Problem description: Pull out every line from the line containing "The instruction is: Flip" through the end of the material, both ends included, and reproduce it exactly. Keep pictures out.
━━━ Given information
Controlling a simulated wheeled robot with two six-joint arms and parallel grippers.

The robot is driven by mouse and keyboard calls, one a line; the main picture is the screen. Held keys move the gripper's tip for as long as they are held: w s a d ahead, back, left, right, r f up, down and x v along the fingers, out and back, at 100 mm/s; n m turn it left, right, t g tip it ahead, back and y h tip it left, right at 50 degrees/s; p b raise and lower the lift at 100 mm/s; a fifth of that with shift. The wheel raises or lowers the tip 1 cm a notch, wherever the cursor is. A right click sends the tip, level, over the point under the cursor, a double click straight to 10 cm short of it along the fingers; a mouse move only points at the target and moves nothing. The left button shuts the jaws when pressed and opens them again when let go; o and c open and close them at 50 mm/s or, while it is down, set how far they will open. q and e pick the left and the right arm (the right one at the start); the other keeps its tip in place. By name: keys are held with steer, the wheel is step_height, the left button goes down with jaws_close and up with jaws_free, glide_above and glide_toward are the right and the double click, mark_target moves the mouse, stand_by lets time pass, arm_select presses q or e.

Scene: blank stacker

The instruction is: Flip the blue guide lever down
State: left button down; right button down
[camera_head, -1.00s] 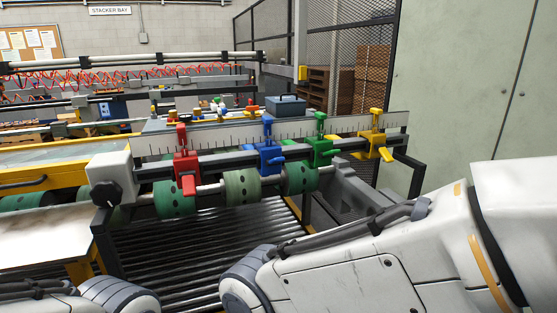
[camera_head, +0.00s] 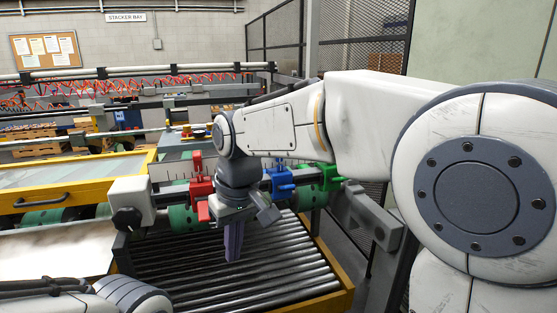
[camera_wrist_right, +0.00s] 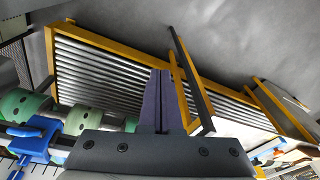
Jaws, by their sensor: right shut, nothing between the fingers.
━━━━━━
Written solution:
The instruction is: Flip the blue guide lever down
State: left button down; right button down
[camera_head, -1.00s] 
[camera_head, +0.00s] 
[camera_wrist_right, +0.00s] 
Jaws, by their sensor: right shut, nothing between the fingers.

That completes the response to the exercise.